Sono competizioni che richiedono una grande preparazione fisica e mentale. In questi giorni ho partecipato ad un simposio con esperti del settore per cercare di dare una risposta alla domanda se davvero anch’essi potessero essere considerati sport. Mi sono avvicinato con la curiosità di chi non conosce molto ma con la libertà di chi riconosce che solo chi è vecchio non tollera la novità. Tuttavia ho voluto ascoltare senza rinunciare all’animo e alla mission della nostra Associazione, Centro Sportivo Italiano, che verso lo sport ha sempre trovato un’occasione per educare, cioè preparare i giovani alla vita. I giovani vanno cercati dove sono, senza attendere che vengano per diritto acquisito da noi. La maggior parte degli appassionati di Esports sono giovanissimi, i cosiddetti nativi digitali, che preferiscono questi allo sport tradizionale, con i loro sogni e le loro attese, le loro passioni e le loro fatiche. Non bisogna giudicarli con troppa fretta e neppure ammonirli che troppa tecnologia fa male. È sempre l’eccesso che trasforma in patologia un’abitudine. Anche giocare troppo, o solo, a pallone può far male.

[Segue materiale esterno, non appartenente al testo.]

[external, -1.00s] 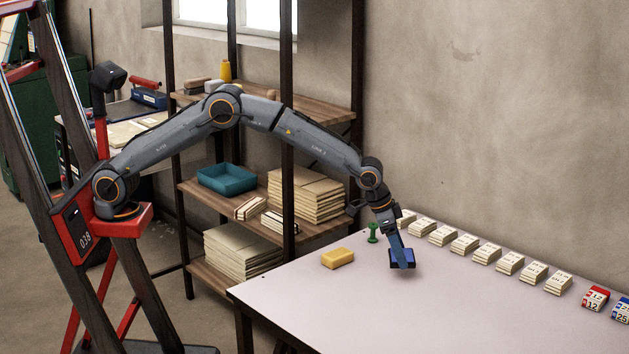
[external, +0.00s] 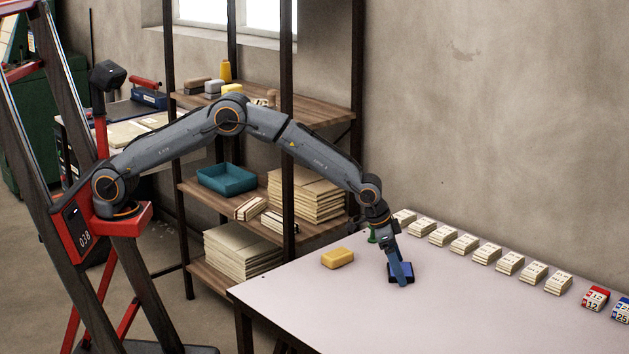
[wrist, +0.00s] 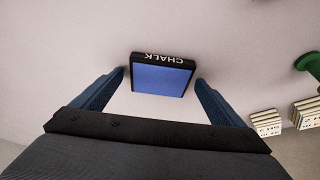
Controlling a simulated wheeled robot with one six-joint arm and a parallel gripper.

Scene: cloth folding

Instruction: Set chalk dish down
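The chalk dish is a small dark, box-like dish with a blue inside (external: 406,269) on the table (external: 300,305). In the wrist view the dish (wrist: 163,79) has white CHALK lettering on its rim, upside down in the picture. My gripper (external: 403,284) is low at the table, with its blue fingers on either side of the dish. In the wrist view my gripper (wrist: 161,75) is open, with a narrow gap showing between each fingertip and the dish. The dish appears to rest flat on the table.
A yellow block (external: 338,258) lies left of the dish. A green knobbed object (external: 373,236) stands behind, partly hidden by my arm. A row of paper stacks (external: 465,243) runs along the wall side, ending in red (external: 595,298) and blue ones. The front table area is clear.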

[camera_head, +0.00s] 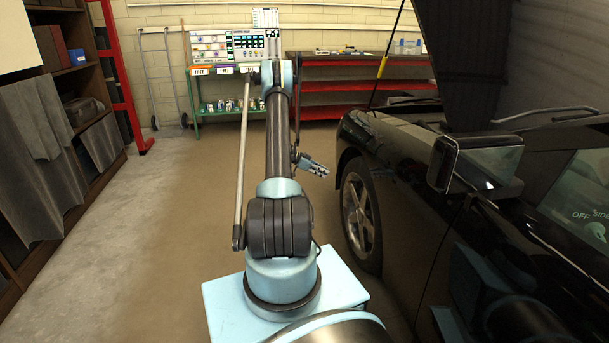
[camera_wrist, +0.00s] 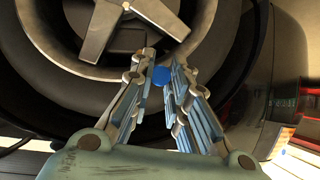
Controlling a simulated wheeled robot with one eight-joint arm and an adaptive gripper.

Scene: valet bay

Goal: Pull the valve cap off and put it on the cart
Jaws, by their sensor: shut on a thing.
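The valve cap (camera_wrist: 161,75) is a small blue piece between my fingertips in the wrist view, in front of the dark tyre and close to the silver rim. My gripper (camera_wrist: 160,72) is shut on it, one finger at each side. I cannot tell whether the cap is still on its valve stem. In the head view my gripper (camera_head: 322,171) points right, towards the front wheel (camera_head: 358,212) of the black car, and the cap is too small to make out. A green-framed stand (camera_head: 192,102) with shelves, possibly the cart, is at the back wall.
The black car (camera_head: 400,165) fills the right side, its bonnet raised and its mirror (camera_head: 470,160) sticking out. Red shelves (camera_head: 355,86) stand at the back. A brown shelf unit (camera_head: 100,150) and a red frame (camera_head: 125,90) line the left. The floor (camera_head: 160,230) left of my arm is clear.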

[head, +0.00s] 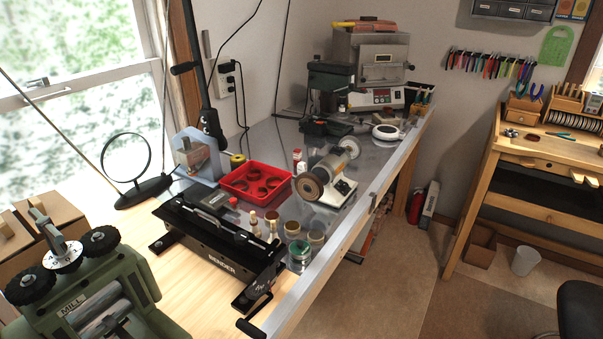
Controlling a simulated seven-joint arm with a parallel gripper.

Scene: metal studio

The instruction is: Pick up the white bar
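I cannot make out a clear white bar. The bench's long front edge (345,215) is a pale straight strip. My gripper is not in view.
The bench holds a black bender (222,262), a red tray (236,184) with dark rings, a grinder (333,172), several jars (300,250) and a kiln (385,55). A green mill (100,295) stands at front left. Bare floor (400,280) lies right of the bench.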

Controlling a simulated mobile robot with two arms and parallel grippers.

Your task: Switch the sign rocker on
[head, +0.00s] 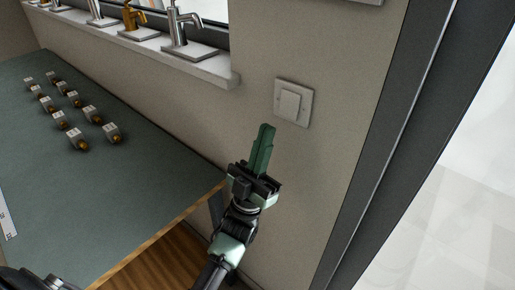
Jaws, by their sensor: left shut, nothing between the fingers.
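A pale square rocker switch (290,105) in a square frame is mounted on the beige wall, right of the window sill. Whether it is on or off cannot be told from this view. My left gripper (268,128) is shut and empty, its green fingers pointing up toward the switch. The fingertips appear just below and left of the switch plate, and no contact shows. My right gripper is not in view.
A green-topped table (140,170) with several small valve-like fittings (75,98) stands at left. Taps on square bases (187,45) line the sill (215,70). A dark door frame (395,130) is at right. The wall around the switch is clear.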

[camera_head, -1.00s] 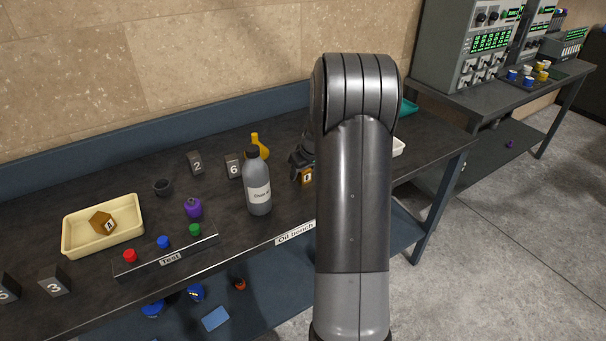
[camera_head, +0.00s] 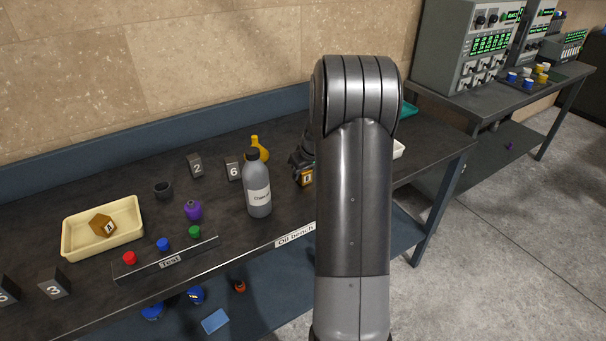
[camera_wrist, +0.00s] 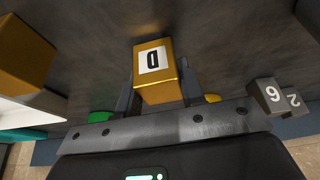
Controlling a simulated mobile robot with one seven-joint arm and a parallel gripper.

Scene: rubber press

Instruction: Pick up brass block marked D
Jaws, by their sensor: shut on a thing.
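The brass block marked D (camera_wrist: 158,88) is between the two fingers of my gripper (camera_wrist: 158,92) in the wrist view, its white label with a black letter facing the camera. My gripper is shut on it, one finger on each side. In the head view the block (camera_head: 307,178) shows as a small gold shape beside my arm, over the dark bench top. My gripper (camera_head: 300,164) is mostly hidden behind my arm there. I cannot tell whether the block touches the bench.
A grey bottle (camera_head: 258,188) stands close left of my gripper, with a yellow flask (camera_head: 259,150) behind it. Number markers 6 (camera_head: 234,168) and 2 (camera_head: 195,166) stand further left. A cream tray (camera_head: 68,246) holds another brass block (camera_head: 102,225). Another gold block (camera_wrist: 24,62) is near my gripper.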

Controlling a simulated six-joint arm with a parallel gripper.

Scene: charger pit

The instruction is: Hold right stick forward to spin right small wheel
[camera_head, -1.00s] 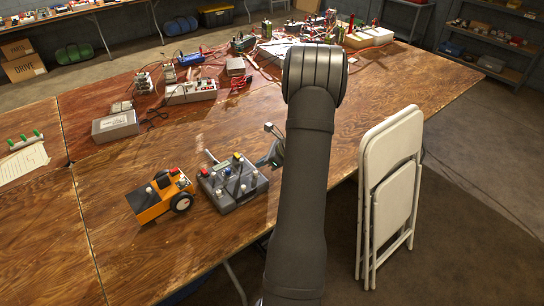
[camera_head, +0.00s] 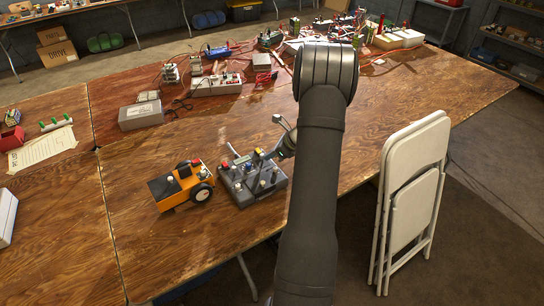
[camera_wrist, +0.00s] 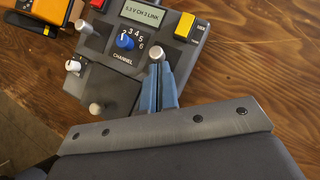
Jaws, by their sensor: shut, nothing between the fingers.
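The grey remote controller (camera_head: 238,196) lies on the wooden table. In the wrist view its body (camera_wrist: 118,76) carries a small display, a blue channel knob (camera_wrist: 125,42) and silver-topped sticks and knobs. My gripper (camera_wrist: 160,72) is shut and empty, with its fingertips at the near side of the right stick (camera_wrist: 157,53); I cannot tell whether they touch. The orange wheeled vehicle (camera_head: 172,190) stands just left of the controller, with one small black wheel (camera_head: 203,193) facing the camera. Its corner also shows in the wrist view (camera_wrist: 48,8).
A grey box (camera_head: 140,115), a power strip and several cabled devices stand farther back. A paper sheet (camera_head: 40,148) lies at the left. A white folding chair (camera_head: 412,200) leans at the table's right edge. Bare table lies in front of the controller.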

L’importante, per crescere bene, è che ciascuno possa fare esperienza della sua integralità, cioè che sviluppi insieme la sua testa, il suo corpo, le sue relazioni, la sua anima e non solo una parte di queste. Noi abbiamo voluto che al centro, nello sport, ci fosse sempre l’uomo inteso come persona, cioè colui che è fatto per le relazioni “in carne e ossa”. Lo sport è una grande opportunità per arricchire le proprie competenze sociali. Giocare, muoversi, saltare, correre è sempre un’occasione per crescere ma guardare per tanto tempo delle figure che giocano al posto tuo mi fa tornare in mente ciò che disse Pelè a Michael Caine in Fuga per la vittoria: “Io voglio giocare, Colby”, non restare in panchina a guardare.